Kemerdekaan Indonesia yang terjadi pada 17 Agustus 1945 merupakan salah satu peristiwa penting dalam lini masa sejarah bangsa Indonesia. Dahulu, pejuang-pejuang dari berbagai latar belakang berusaha sekuat tenaga untuk mewujudkan mimpi bersama, yakni merdeka.
Dibutuhkannya perjuangan tanpa henti selama bertahun-tahun menandakan seberapa pentingnya momen tersebut bagi bangsa Indonesia. Lantas bagaimana sebaiknya sekarang kita merayakan momen kemerdekaan?
Merayakan Kemerdekaan
Ade Reynaldy, salah satu fasilitator di sebuah sekolah nonformal di Bogor, Surau Academy, mengungkapkan bahwa salah satu cara untuk merayakan kemerdekaan ialah dengan mengenalkan generasi muda pada fakta-fakta sejarah perjuangan bangsa.
“Caranya ya dengan dikenalkan kembali pada fakta-fakta sejarahnya, sehingga mau bagaimana pun perayaannya, jika esensinya adalah untuk mengingat fakta sejarah, nantinya akan secara langsung menjadi bermakna,” ungkap Ade.

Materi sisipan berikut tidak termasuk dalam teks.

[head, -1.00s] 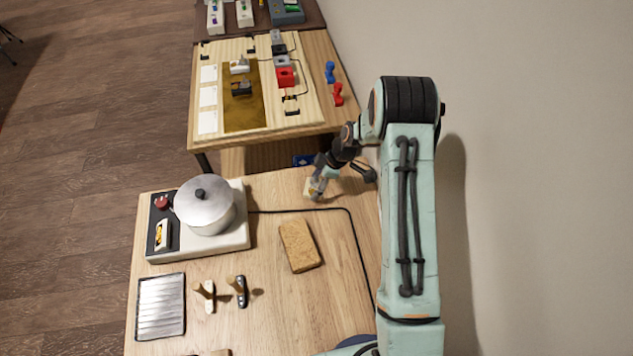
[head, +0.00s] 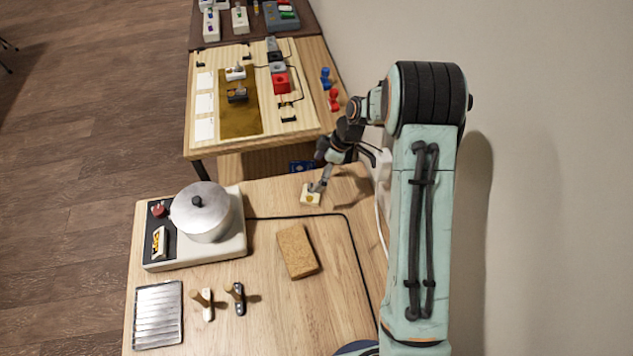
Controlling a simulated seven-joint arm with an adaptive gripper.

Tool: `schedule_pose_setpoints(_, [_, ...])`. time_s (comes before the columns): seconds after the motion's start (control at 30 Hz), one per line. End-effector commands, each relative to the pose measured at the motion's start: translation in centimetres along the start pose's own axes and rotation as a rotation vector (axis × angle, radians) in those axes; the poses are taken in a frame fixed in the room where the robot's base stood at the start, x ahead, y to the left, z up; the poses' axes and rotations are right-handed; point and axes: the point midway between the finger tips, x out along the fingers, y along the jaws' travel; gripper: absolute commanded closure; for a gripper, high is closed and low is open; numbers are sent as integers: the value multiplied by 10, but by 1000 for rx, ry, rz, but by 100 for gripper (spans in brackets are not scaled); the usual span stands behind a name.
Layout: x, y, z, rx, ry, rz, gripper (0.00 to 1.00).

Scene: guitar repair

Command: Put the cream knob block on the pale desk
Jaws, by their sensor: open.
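A small cream block with a golden-yellow spot (head: 311,198), which looks like the cream knob block, sits at the far right part of the near pale wood desk (head: 285,205). My gripper (head: 318,187) points down at the block's upper right side. Its fingers are open, small in view and close to the block. I cannot tell whether they touch it. The block looks flat on the desk top.
A cork-coloured block (head: 297,251) lies in the desk's middle. A silver pot (head: 202,212) stands on a hot plate at left. A black cable (head: 345,240) crosses the desk. Two small pegged pieces (head: 206,304) and a ribbed metal tray (head: 158,314) are at front left.

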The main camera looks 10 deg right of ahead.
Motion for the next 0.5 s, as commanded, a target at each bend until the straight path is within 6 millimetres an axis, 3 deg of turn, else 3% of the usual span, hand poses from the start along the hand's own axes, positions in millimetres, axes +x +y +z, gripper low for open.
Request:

Menurutnya, sebuah perayaan memang identik dengan sesuatu yang meriah. Oleh sebab itu, ada baiknya jika hal tersebut juga diimplementasikan saat perayaan Hari Kemerdekaan Indonesia.
“Dengan adanya perayaan yang meriah, harapannya momen tersebut dapat dikenang dan dirindukan di kemudian hari,” lanjut Ade. Meski begitu, semuanya tetap harus dikembalikan pada situasi dan kondisi. Jika memang tidak memungkinkan untuk merayakan kemerdekaan secara meriah, kita tidak perlu melakukannya. Hal yang paling penting adalah, kita tetap bisa menjaga esensi kemerdekaan.
Esensi Kemerdekaan
Nah, kira-kira apa sih makna atau esensi kemerdekaan yang harus dipahami oleh putra-putri bangsa, khususnya para generasi muda penerus perjuangan?

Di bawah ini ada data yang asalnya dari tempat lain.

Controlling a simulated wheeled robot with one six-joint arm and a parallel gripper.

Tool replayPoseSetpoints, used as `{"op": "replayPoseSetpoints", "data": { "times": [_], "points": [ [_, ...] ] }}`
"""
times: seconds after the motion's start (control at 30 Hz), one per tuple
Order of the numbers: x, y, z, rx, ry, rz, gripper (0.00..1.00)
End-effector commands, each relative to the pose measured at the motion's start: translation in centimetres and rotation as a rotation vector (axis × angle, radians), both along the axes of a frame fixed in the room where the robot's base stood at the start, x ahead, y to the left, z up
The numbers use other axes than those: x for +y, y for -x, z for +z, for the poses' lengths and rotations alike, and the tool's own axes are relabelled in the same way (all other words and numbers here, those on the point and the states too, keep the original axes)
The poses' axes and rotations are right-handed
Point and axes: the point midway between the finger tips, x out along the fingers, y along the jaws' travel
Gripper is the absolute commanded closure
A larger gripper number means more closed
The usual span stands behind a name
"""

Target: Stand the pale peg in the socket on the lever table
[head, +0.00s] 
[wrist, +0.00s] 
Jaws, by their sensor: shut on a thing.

Ade menerangkan bahwa generasi muda sebaiknya memaknai hari kemerdekaan dengan merancang diri menjadi sosok yang merdeka. “Tidak harus jauh-jauh membahas bagaimana perjuangan para pejuang dalam mencapai suatu kemerdekaan, tapi pemuda perlu memiliki rasa merdeka dari kebiasaan buruk yang ia miliki, dari sesuatu yang sifatnya hura-hura dan kurang positif,” ucapnya.
Rasa merdeka itu, lanjut Ade, perlu ditumbuhkan dalam diri anak muda agar mereka dapat merdeka dari segala bentuk penjajahan. Karena sekarang, meski kita sudah tidak berperang seperti zaman dulu, penjajahan sebenarnya masih terjadi. Kita sedang dijajah melalui teknologi, ideologi, stigma, dan lain sebagainya.
“Maka dari itu, pemuda saat ini perlu merdeka terlebih dahulu dari kebiasaan buruk dan menggantinya dengan kebiasaan positif yang bermakna,” jelas Ade.
Misalnya, dengan menghindari tindak perundungan (bullying). Bagi Ade, perundungan di kalangan pelajar juga dapat terjadi karena kurangnya rasa merdeka dalam diri seseorang. Mengapa begitu? Karena sesungguhnya seorang individu yang sudah merdeka akan lebih fokus pada pengembangan dirinya.
Ade menjelaskan bahwa, baik pelaku maupun korban perundungan, sama-sama belum memiliki rasa merdeka dalam diri mereka. “Jika saja salah satunya sudah memilikinya—rasa merdeka—maka yang namanya perundungan tidak akan terjadi,” tegas Ade.
Merdeka dari Perundungan
Dalam hal ini, anggap korban perundungan berani membela diri untuk mempertahankan hak-haknya, otomatis pelaku perundungan tidak akan mendapat kesenangan saat ia mengganggunya. Oleh sebab itu, kecil kemungkinan hal tersebut akan terulang lagi.
Demikian halnya dengan pelaku, jika ia sudah memiliki rasa merdeka, maka ia tidak akan melakukan tindakan-tindakan yang merugikan orang lain. Ia akan fokus mengembangkan diri untuk menjadi pribadi yang semakin baik dari waktu ke waktu, sehingga tidak akan memiliki kesempatan untuk merundung orang lain.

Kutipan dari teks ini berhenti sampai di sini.